## What you will do
Output the lines below exactly, please, from the first line until the line with "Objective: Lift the", counting both.

## Input for this task

※

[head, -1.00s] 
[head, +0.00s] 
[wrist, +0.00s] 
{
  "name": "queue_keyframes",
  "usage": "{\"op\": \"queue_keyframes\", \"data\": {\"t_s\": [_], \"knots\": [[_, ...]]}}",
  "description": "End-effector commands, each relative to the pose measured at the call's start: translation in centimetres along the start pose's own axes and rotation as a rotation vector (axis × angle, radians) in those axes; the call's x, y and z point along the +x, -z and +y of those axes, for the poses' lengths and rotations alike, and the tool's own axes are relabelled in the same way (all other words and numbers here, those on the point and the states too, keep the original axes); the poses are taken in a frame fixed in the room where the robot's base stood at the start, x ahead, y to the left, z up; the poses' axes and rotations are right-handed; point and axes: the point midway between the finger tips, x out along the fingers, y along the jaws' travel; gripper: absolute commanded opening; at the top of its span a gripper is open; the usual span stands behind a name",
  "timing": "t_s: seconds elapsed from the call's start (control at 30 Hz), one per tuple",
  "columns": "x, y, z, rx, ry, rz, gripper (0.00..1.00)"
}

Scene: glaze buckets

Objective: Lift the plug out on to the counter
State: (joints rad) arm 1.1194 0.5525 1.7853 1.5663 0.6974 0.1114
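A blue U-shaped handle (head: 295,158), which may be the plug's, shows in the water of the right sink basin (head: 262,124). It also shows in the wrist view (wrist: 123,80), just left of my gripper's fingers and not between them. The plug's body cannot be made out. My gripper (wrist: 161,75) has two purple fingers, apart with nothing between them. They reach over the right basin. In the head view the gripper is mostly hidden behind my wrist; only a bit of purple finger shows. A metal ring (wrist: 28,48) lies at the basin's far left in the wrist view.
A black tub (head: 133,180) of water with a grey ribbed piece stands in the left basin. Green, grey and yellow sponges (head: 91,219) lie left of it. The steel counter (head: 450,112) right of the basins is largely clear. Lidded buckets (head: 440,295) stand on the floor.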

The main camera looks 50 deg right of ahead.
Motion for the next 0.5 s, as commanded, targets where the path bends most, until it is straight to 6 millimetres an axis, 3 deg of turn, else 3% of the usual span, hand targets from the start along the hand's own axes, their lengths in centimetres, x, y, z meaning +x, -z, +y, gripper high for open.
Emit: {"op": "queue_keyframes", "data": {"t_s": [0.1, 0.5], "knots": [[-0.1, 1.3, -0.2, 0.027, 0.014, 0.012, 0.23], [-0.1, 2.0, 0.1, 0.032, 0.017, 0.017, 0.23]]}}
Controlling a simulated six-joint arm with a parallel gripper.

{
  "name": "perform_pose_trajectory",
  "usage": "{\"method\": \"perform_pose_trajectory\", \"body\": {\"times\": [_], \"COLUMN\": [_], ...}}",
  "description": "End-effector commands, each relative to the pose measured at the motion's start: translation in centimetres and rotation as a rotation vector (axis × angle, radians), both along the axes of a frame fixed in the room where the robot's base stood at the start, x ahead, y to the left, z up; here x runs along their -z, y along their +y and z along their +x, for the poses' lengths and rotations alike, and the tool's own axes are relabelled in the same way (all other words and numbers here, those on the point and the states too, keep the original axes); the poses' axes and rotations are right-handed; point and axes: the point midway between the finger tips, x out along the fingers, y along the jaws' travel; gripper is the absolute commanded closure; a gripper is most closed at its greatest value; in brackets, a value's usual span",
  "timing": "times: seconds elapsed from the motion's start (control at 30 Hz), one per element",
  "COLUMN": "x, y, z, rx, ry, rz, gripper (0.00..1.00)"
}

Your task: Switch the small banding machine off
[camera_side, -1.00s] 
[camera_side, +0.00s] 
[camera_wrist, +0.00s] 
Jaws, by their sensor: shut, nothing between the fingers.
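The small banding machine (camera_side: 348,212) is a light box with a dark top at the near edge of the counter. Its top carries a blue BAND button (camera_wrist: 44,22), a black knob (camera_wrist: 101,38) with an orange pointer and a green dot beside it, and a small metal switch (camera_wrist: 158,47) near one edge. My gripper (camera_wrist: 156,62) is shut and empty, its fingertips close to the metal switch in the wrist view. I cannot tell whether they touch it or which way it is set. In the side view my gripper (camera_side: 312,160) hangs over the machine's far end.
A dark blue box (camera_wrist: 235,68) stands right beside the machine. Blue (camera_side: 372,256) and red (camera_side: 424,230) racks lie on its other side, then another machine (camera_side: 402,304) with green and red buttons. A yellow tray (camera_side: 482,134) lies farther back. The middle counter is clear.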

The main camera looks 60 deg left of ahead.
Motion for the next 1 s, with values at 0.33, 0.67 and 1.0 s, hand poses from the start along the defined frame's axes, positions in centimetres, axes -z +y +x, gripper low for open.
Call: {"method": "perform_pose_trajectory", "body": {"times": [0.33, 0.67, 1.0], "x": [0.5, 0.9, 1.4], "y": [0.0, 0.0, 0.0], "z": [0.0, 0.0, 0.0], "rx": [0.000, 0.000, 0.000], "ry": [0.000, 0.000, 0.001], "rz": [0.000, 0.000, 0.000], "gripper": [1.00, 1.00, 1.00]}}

※

## Exercise result
[head, -1.00s] 
[head, +0.00s] 
[wrist, +0.00s] 
{
  "name": "queue_keyframes",
  "usage": "{\"op\": \"queue_keyframes\", \"data\": {\"t_s\": [_], \"knots\": [[_, ...]]}}",
  "description": "End-effector commands, each relative to the pose measured at the call's start: translation in centimetres along the start pose's own axes and rotation as a rotation vector (axis × angle, radians) in those axes; the call's x, y and z point along the +x, -z and +y of those axes, for the poses' lengths and rotations alike, and the tool's own axes are relabelled in the same way (all other words and numbers here, those on the point and the states too, keep the original axes); the poses are taken in a frame fixed in the room where the robot's base stood at the start, x ahead, y to the left, z up; the poses' axes and rotations are right-handed; point and axes: the point midway between the finger tips, x out along the fingers, y along the jaws' travel; gripper: absolute commanded opening; at the top of its span a gripper is open; the usual span stands behind a name",
  "timing": "t_s: seconds elapsed from the call's start (control at 30 Hz), one per tuple",
  "columns": "x, y, z, rx, ry, rz, gripper (0.00..1.00)"
}

Scene: glaze buckets

Objective: Lift the plug out on to the counter

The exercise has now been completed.